> _Given instruction_
For each line below that includes the word "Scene", make a copy.

> _Dataset rows_

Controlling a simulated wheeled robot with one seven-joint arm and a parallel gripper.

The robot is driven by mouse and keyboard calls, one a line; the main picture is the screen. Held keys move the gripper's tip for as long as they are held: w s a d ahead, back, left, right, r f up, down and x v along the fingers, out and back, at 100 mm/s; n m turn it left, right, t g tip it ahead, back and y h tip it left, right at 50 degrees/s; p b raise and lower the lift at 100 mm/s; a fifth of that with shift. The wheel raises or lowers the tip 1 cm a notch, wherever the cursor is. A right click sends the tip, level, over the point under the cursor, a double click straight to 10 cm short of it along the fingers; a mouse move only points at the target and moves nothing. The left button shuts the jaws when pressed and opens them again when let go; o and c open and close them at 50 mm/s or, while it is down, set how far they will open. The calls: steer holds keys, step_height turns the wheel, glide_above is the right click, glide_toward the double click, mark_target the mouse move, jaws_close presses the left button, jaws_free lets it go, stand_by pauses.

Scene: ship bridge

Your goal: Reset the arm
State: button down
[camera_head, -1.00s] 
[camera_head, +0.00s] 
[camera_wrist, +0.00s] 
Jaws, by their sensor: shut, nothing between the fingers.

* * *

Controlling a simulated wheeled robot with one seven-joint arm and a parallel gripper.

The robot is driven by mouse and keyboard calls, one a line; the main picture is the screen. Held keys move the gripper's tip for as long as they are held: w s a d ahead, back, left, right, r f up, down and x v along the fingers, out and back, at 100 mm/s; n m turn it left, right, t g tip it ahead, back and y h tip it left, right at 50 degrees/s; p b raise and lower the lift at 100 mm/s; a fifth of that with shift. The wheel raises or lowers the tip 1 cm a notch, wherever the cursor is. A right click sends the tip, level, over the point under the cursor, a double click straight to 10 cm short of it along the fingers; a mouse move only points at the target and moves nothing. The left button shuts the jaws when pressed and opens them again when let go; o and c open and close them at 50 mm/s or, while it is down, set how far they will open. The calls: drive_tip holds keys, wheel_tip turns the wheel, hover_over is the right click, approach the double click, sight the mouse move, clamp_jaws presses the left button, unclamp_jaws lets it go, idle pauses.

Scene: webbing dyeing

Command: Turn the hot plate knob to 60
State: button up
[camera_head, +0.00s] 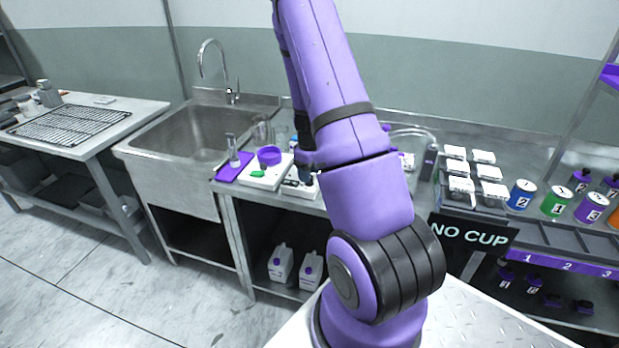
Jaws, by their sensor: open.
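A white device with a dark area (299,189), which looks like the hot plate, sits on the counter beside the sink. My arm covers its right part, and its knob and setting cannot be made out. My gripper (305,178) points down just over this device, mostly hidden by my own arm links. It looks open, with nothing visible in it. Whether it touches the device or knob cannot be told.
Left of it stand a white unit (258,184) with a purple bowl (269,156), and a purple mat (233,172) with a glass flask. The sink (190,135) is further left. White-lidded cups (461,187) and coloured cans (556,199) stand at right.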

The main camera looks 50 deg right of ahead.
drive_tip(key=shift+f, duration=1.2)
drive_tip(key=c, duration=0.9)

==

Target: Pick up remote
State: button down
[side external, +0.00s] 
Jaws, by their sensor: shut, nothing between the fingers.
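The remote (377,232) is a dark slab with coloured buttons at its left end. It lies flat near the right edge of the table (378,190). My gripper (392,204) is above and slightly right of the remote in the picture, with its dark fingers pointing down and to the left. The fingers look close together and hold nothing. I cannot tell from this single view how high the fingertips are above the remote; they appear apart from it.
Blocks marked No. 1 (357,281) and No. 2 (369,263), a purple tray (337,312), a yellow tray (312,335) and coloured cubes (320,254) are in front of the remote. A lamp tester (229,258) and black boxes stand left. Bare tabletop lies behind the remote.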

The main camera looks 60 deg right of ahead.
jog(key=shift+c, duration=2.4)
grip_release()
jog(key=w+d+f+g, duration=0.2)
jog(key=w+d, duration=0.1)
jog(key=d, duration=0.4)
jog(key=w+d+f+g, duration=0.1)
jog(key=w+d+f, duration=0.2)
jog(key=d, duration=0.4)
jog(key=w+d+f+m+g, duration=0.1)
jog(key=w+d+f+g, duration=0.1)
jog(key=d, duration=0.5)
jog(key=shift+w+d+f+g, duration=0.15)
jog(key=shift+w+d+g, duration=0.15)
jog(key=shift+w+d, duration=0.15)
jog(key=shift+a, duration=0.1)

> _Task output_
Scene: ship bridge
Scene: webbing dyeing

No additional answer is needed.